THE REQUEST: Every line below must be reproduced exactly. Copy them all.

COLLECTED MATERIAL:

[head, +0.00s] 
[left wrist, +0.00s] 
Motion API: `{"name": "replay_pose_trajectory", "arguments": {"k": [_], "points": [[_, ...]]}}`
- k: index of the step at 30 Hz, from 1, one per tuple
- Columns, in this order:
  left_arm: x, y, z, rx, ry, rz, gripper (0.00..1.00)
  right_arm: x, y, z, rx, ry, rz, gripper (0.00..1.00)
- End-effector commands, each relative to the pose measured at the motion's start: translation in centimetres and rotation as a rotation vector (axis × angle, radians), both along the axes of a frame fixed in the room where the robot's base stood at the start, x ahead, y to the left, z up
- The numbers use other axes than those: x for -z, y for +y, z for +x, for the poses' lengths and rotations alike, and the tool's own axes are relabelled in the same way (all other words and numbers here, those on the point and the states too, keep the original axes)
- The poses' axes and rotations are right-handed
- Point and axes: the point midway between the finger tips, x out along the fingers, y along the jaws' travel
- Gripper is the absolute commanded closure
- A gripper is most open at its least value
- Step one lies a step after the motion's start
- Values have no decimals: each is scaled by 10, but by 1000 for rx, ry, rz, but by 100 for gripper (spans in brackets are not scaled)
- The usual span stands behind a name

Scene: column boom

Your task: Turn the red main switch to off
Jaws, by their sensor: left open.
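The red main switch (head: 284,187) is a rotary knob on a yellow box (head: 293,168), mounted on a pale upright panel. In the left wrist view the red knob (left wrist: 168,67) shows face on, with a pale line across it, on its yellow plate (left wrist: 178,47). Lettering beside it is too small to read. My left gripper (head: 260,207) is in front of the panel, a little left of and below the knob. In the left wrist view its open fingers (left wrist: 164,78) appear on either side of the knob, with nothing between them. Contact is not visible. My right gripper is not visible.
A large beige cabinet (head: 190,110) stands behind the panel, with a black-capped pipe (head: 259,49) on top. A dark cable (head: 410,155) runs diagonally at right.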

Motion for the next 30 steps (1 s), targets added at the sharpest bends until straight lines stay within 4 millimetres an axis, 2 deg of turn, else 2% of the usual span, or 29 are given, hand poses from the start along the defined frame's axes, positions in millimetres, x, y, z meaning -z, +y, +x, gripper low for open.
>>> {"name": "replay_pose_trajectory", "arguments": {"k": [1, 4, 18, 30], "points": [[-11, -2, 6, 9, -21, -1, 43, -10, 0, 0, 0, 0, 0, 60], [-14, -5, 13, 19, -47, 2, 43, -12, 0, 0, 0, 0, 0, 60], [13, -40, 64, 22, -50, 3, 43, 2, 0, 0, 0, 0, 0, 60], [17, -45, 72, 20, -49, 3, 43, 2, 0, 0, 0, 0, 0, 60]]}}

EXERCISE RESULT:
[head, +0.00s] 
[left wrist, +0.00s] 
Motion API: `{"name": "replay_pose_trajectory", "arguments": {"k": [_], "points": [[_, ...]]}}`
- k: index of the step at 30 Hz, from 1, one per tuple
- Columns, in this order:
  left_arm: x, y, z, rx, ry, rz, gripper (0.00..1.00)
  right_arm: x, y, z, rx, ry, rz, gripper (0.00..1.00)
- End-effector commands, each relative to the pose measured at the motion's start: translation in centimetres and rotation as a rotation vector (axis × angle, radians), both along the axes of a frame fixed in the room where the robot's base stood at the start, x ahead, y to the left, z up
- The numbers use other axes than those: x for -z, y for +y, z for +x, for the poses' lengths and rotations alike, and the tool's own axes are relabelled in the same way (all other words and numbers here, those on the point and the states too, keep the original axes)
- The poses' axes and rotations are right-handed
- Point and axes: the point midway between the finger tips, x out along the fingers, y along the jaws' travel
- Gripper is the absolute commanded closure
- A gripper is most open at its least value
- Step one lies a step after the motion's start
- Values have no decimals: each is scaled by 10, but by 1000 for rx, ry, rz, but by 100 for gripper (spans in brackets are not scaled)
- The usual span stands behind a name

Scene: column boom

Your task: Turn the red main switch to off
Jaws, by their sensor: left open.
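The red main switch (head: 284,187) is a rotary knob on a yellow box (head: 293,168), mounted on a pale upright panel. In the left wrist view the red knob (left wrist: 168,67) shows face on, with a pale line across it, on its yellow plate (left wrist: 178,47). Lettering beside it is too small to read. My left gripper (head: 260,207) is in front of the panel, a little left of and below the knob. In the left wrist view its open fingers (left wrist: 164,78) appear on either side of the knob, with nothing between them. Contact is not visible. My right gripper is not visible.
A large beige cabinet (head: 190,110) stands behind the panel, with a black-capped pipe (head: 259,49) on top. A dark cable (head: 410,155) runs diagonally at right.

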Motion for the next 30 steps (1 s), targets added at the sharpest bends until straight lines stay within 4 millimetres an axis, 2 deg of turn, else 2% of the usual span, or 29 are given, hand poses from the start along the defined frame's axes, positions in millimetres, x, y, z meaning -z, +y, +x, gripper low for open.
>>> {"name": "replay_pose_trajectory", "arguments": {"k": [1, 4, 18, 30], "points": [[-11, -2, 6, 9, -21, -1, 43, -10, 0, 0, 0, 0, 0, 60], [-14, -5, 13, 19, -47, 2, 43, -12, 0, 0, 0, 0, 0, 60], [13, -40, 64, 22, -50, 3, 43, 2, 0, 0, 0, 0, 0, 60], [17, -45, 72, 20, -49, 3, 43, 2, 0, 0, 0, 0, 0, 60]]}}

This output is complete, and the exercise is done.